During 2002, while I was studying my first year of Journalism at the University of Oriente, Santiago de Cuba, I took advantage of my free time to explore the city and its surroundings. More than once I embarked aboard the barge that left from a dock near Alameda Park and sailed through the bay. The expedition was perfect for a student like me, since the trip was very economical, barely a peso at that time.
The bay of Santiago de Cuba, characterized by its narrow entrance channel, covers an area of 11.9 km² and has a maximum length of 6.5 km. Its average depth reaches 8 m, with maximum points of up to 21 m. With a total perimeter of 41 km, the bay is connected to the Caribbean Sea through a narrow channel.
Each element that makes it up is an integral part of its history. From the calm waters that welcome local fishermen every morning to the centuries-old fortress, passing through the picturesque neighborhoods where humble and friendly neighbors now reside. In addition, there is a landscape of cliffs with lush vegetation and the majestic mountains of the Sierra Maestra, which rise imposingly on the horizon.

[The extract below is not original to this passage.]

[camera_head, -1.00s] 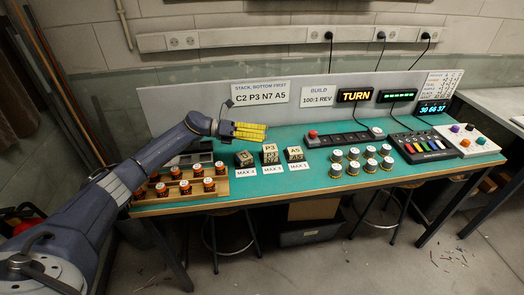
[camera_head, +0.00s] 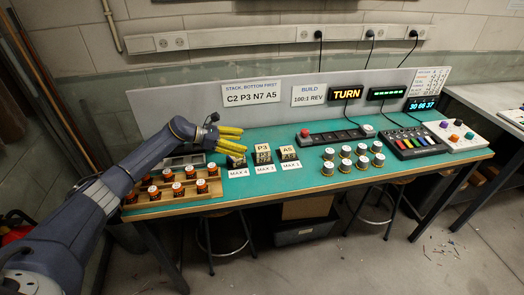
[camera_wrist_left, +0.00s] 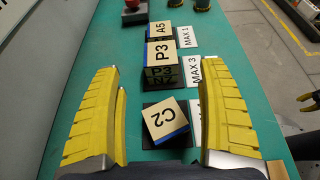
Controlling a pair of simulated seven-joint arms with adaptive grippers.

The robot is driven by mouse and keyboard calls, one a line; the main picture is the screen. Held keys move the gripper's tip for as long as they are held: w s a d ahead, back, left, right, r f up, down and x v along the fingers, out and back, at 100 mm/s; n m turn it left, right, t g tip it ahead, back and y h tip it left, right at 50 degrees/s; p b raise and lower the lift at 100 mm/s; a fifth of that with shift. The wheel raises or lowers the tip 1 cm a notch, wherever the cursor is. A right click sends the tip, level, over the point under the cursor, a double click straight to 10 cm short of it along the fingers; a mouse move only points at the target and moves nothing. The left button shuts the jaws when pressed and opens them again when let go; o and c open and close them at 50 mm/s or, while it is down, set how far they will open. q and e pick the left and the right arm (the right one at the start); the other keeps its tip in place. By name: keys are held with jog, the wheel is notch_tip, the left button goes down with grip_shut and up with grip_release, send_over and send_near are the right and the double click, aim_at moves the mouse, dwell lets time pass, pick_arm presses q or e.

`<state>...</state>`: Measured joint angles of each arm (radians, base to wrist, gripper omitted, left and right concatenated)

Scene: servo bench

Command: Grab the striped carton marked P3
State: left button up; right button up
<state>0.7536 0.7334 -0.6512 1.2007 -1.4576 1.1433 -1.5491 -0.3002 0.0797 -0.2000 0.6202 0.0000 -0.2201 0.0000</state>
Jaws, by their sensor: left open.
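The P3 carton (camera_head: 262,148) is a cream box with a blue edge stripe, on top of a small stack behind the MAX 3 card. Its top face (camera_wrist_left: 161,50) shows in the left wrist view, beyond the C2 carton. The C2 carton (camera_wrist_left: 167,118) sits turned on a black pad, between my fingers in that picture; in the head view my fingers partly cover it. The A5 carton (camera_head: 288,153) stands to the right of P3. My left gripper (camera_head: 242,143) is open and empty above the C2 spot.
A wooden rack (camera_head: 175,191) of orange-and-black jars is at the left. Several white-topped cans (camera_head: 345,160) stand right of the cartons. A dark strip with a red button (camera_head: 335,136) lies behind. A grey panel (camera_head: 200,112) backs the green bench.

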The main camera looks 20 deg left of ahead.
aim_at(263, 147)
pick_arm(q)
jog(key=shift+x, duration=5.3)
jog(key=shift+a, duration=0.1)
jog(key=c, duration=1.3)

The history of the place dates back to the indigenous communities that settled here long before the arrival of Christopher Columbus on his second voyage in 1494.
In the summer of 1515, behind the bay, Diego Velázquez founded the city of Santiago de Cuba. From that year until 1607 it was the capital of the country.
Very quickly the port of Santiago became the heart of trade and exploration in the region; starting point for numerous expeditions to Central America and the destination for ships loaded with slaves from Haiti and Africa.
It didn’t take long for the filibusters to arrive. The first recorded pirate attack took place in 1538, when a French privateer encountered the caravel La Magdalena, under the command of the Sevillian Diego Pérez.
To protect the town from such threats, the governor, Captain Don Pedro de la Roca y Borjaen, ordered the construction of a fortress in 1643. The Castle of San Pedro de la Roca del Morro, faithful watchman at the entrance to the bay, was declared a World Heritage Site in 1997 for its historical and architectural relevance.
The Naval Battle of Santiago de Cuba was also fought near those waters on July 3, 1898, between the fleets of the United States and Spain, a bloody episode of the Spanish-Cuban-American War.
In the coming and going of that barge (which still sails the bay today) the daily pulse of the locals was taken, who made maritime transport their main means of transportation. The barge, serene on its journey, arrived at the different enclaves along the coast.
Several times I spent the entire day on board that barge, capturing moments with my camera. Those were the times when I started delving into photography.
Among the settlements in this marine enclave, emblematic communities such as La Socapa and Ciudamar stand out.
However, none evokes as much charm as Cayo Granma, formerly known as Smith. This tiny redoubt, home to around a thousand souls, stands as a bastion of tradition. A single street winds around the key, offering a trip that can be completed in just half an hour.
Despite the passage of time, some wooden structures still standing attest to the architecture of past decades, painstakingly erected since the dawn of the 20th century.
Within the bay, there are relevant infrastructures such as the port of Santiago de Cuba, the second most important in the country; Frank País Park; the Hermanos Díaz oil refinery; the Antonio Maceo thermoelectric plant, known as Renté; and the José Merce cement factory.
Every time I return to Santiago de Cuba leads me inexorably back to the bay, where the trip on the barge reminds me of those of yesteryear, when I was a student. More than the smell of saltpeter, in this corner you can breathe the essence of the history and nature of the place. A unique destination in the Caribbean that invites you to immerse yourself in its fascinating coastal landscapes, the life of its people and the vestiges of the past.